TASK OBJECTIVE: Using the listing below, please gather every line containing the word "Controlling".

PROVIDED MATERIAL:
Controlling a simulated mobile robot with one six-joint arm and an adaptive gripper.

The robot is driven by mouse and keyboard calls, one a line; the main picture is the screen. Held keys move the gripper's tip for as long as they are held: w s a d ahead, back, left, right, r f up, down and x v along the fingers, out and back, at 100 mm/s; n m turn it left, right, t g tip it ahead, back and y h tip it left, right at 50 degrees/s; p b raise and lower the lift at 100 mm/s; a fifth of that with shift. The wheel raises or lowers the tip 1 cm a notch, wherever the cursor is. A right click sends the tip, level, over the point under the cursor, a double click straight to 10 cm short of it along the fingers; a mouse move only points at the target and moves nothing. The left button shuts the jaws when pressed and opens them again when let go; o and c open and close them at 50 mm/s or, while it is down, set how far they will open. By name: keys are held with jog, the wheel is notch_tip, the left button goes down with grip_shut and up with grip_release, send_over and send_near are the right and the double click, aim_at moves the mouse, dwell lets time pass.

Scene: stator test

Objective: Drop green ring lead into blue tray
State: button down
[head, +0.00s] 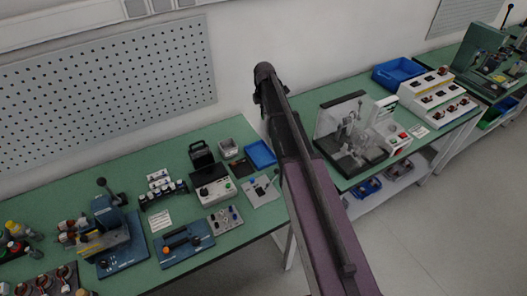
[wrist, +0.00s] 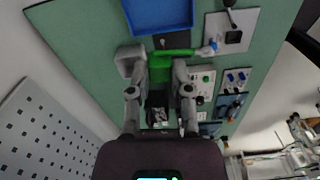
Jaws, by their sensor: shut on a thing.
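The green ring lead (wrist: 160,73) is between the fingers of my gripper (wrist: 158,66) in the wrist view. My gripper is shut on it. A green bar-like part extends right, near a pale and blue piece (wrist: 211,48); I cannot tell if they are joined. The blue tray (wrist: 158,31) lies just beyond the fingertips at the top of the wrist view, partly cut off. In the head view a blue tray (head: 260,154) sits on the green bench, left of my arm. My gripper and the lead cannot be made out there.
A grey bin (head: 228,148) stands left of the tray, and a white plate (head: 262,191) lies in front of it. A control box (head: 213,190) and other devices crowd the bench (head: 190,246). Another blue tray (head: 398,73) is on the right bench. A perforated panel (head: 110,85) is on the wall.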

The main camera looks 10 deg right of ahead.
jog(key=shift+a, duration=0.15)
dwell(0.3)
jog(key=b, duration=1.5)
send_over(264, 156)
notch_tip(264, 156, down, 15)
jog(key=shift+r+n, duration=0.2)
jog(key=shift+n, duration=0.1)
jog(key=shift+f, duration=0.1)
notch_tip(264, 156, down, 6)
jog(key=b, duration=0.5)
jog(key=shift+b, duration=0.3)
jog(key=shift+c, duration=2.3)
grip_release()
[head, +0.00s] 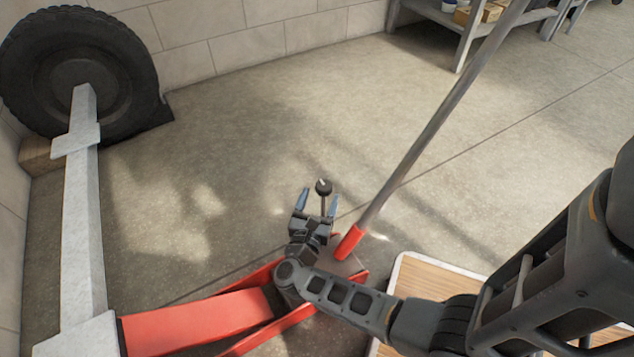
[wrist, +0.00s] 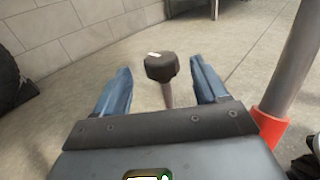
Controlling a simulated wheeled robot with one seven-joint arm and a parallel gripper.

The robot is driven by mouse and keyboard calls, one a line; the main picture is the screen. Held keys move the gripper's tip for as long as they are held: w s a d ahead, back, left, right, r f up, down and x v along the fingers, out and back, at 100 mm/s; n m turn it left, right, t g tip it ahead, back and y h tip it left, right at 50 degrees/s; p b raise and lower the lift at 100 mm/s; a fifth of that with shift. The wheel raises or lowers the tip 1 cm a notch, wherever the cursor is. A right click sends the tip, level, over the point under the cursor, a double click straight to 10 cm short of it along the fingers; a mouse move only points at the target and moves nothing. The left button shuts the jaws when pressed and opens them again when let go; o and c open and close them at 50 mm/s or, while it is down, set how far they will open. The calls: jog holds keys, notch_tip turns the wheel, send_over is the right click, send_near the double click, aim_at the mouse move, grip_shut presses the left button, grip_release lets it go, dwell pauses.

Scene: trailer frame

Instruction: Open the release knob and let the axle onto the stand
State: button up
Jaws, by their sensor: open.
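The release knob (head: 323,187) is a black knob on a thin upright stem. My gripper (head: 317,200) is open, with its two blue fingers on either side of the stem. In the wrist view the knob (wrist: 161,67) stands between and slightly beyond the fingertips (wrist: 163,80); I see a gap on both sides. The red jack (head: 200,318) lies low in the head view, with its long grey handle (head: 440,118) rising to the upper right from a red socket. The grey axle beam (head: 84,230) runs along the left. I cannot make out the stand.
A black tyre (head: 75,72) is at the upper left, by a block wall (head: 230,40). A wooden-topped board (head: 425,290) lies right of the jack. A shelf (head: 465,25) stands at the back. The middle floor is clear. The jack handle rises close to the right of my gripper.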

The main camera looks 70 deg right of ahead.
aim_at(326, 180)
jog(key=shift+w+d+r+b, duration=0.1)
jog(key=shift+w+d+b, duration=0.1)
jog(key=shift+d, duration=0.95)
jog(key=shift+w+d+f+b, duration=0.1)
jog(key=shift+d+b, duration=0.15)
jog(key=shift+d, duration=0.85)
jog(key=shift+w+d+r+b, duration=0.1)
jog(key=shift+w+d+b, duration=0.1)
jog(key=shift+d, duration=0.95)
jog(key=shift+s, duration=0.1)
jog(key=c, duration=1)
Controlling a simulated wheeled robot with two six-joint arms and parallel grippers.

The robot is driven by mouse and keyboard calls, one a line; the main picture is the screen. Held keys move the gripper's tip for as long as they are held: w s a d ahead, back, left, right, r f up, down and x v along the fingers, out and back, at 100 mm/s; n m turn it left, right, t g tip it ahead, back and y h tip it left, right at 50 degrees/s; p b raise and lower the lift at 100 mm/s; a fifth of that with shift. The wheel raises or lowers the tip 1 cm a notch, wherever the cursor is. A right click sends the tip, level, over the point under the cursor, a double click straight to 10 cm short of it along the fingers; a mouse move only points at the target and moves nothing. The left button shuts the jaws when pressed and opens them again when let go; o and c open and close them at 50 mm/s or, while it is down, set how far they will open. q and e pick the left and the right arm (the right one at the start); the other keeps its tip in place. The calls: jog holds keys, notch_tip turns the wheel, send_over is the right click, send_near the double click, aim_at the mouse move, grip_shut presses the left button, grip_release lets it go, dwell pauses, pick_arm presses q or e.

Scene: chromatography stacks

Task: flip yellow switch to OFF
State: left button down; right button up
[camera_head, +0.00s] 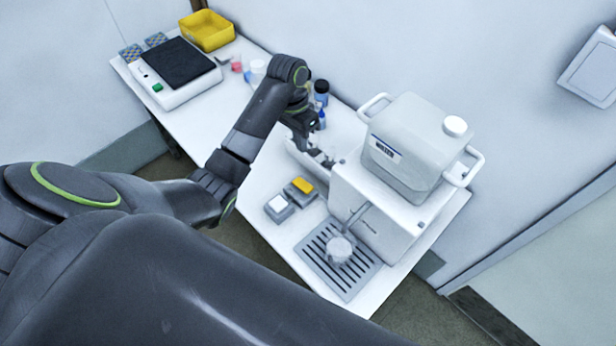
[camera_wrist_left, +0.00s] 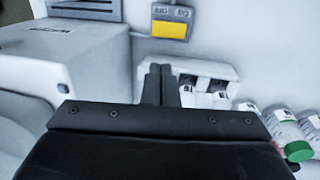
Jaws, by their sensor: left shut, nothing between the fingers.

IN RESPONSE:
Controlling a simulated mobile robot with one six-joint arm and an adaptive gripper.
Controlling a simulated wheeled robot with one seven-joint arm and a parallel gripper.
Controlling a simulated wheeled robot with two six-joint arms and parallel grippers.

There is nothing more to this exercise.